To put things into perspective, it’s important to realise that Denmark is a small country of mainly light land farms. At the last census a few years ago, there were 41,000 holdings with an average size of 61ha, and two-thirds of the farmers have other full-time jobs. That said, agriculture and food processing are, together, the biggest employer, which is indicative of the intensity of the farming and processing and the fact that almost two-thirds of what’s produced is exported.
But, as I said before, most Danish farmers are up to their necks in debt. Much of this can be blamed on the long-standing rule forbidding parents from leaving farms to their offspring. To provide parents with a pension, the law states, they must sell the farm to their family – admittedly at discounted prices – but this forces sons and daughters to borrow heavily when they take over.
Add to that a propensity to what we would call extravagance in buying tackle, putting up buildings and so on, and they end up with an industry living on credit. When the value of collateral – ie land – collapses, as in recent years, the industry is technically bust.

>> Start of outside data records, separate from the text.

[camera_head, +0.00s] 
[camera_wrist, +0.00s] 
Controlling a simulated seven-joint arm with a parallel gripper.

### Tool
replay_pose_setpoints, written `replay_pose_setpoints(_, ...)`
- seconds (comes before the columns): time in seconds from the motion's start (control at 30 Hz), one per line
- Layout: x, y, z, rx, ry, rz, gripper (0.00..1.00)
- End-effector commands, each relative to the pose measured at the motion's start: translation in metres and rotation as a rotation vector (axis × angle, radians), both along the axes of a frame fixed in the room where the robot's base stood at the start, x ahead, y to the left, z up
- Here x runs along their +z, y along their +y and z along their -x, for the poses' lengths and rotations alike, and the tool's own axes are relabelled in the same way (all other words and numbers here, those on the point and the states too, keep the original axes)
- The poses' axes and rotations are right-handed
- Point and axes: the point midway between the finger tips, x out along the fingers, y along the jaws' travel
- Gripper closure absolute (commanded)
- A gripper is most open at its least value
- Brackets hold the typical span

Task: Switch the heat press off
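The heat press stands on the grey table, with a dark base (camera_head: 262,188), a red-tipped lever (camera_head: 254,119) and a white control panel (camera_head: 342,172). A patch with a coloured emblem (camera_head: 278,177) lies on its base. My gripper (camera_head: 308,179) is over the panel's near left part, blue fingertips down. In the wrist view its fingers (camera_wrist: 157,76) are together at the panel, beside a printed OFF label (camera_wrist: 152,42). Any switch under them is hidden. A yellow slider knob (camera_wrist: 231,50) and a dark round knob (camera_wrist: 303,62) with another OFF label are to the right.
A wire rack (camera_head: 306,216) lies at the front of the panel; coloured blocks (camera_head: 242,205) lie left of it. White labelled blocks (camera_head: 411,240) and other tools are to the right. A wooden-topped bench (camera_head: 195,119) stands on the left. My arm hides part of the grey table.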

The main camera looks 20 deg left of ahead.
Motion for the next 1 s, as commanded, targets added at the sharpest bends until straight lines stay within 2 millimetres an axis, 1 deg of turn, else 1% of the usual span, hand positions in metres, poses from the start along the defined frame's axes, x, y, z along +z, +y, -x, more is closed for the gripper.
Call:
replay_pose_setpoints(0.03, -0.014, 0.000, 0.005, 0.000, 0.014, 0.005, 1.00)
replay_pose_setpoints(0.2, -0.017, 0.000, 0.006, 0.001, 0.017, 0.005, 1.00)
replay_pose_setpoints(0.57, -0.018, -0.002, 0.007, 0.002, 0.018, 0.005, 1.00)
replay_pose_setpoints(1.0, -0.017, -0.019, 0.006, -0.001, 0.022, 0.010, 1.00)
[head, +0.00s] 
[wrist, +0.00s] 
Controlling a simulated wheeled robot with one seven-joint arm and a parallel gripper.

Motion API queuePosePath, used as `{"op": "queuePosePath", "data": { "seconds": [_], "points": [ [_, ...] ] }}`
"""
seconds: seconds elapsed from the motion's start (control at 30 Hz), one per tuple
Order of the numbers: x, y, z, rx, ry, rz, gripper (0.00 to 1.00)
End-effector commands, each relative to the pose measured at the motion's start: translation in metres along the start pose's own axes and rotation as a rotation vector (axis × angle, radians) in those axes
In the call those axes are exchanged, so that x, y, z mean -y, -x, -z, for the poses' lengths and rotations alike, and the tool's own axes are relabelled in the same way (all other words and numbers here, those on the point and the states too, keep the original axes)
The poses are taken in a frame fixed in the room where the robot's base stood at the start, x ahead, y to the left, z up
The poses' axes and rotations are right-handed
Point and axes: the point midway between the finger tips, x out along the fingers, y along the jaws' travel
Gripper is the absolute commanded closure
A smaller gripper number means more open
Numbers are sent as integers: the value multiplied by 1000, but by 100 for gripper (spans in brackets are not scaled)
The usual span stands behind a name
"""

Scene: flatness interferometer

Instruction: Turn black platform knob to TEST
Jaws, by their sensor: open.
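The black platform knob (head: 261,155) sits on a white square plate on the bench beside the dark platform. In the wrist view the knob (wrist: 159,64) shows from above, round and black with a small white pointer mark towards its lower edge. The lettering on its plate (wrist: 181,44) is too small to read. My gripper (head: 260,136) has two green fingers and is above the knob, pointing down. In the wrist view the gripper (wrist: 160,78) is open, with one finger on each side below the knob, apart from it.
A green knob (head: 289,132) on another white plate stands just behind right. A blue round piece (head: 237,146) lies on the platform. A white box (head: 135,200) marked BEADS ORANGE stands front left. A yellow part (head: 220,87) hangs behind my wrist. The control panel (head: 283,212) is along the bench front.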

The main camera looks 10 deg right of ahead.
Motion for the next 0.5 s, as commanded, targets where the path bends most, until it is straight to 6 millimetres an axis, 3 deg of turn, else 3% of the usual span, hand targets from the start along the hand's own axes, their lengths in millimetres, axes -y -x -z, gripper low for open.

The glib answer to why it works is because it has to. When you produce three times more food than is needed by your domestic population, you have to export to live. And the necessary skills rest with co-operatives. They dominate Danish farming and food, with 13 dairies (the biggest being Arla), two slaughterhouses (Danish Crown), one egg and 17 supply co-operatives. And trading members receive dividends on their profits. There used to be more in all sectors, but rationalisation has reduced numbers and added strength to those left. The same policy has recently been adopted by representative bodies. They’ve all been headquartered in the same building in Copenhagen for years, but in 2009 they merged into the same organisation – the Danish Agriculture & Food Council. It’s the kind of unity I’ve long dreamed of in this country, but I fear we’re destined to continue with our disparate institutions and petty infighting for a while yet.
Perhaps the most important offshoot of this structure is a nationwide network of advisory offices. There are 31 of them and they offer sophisticated advice on all aspects of farming based on research that they control and co-ordinate. The service isn’t free. Farmers have to pay for the advice they receive, but well over 90% choose to do so, we were told.
The Farmers Weekly study party was gobsmacked at many of the things that this advice, combined with astute farm management, was achieving. Quite simply, Danish agriculture is ultra-efficient. But we still couldn’t quite work out how, while being so heavily in debt.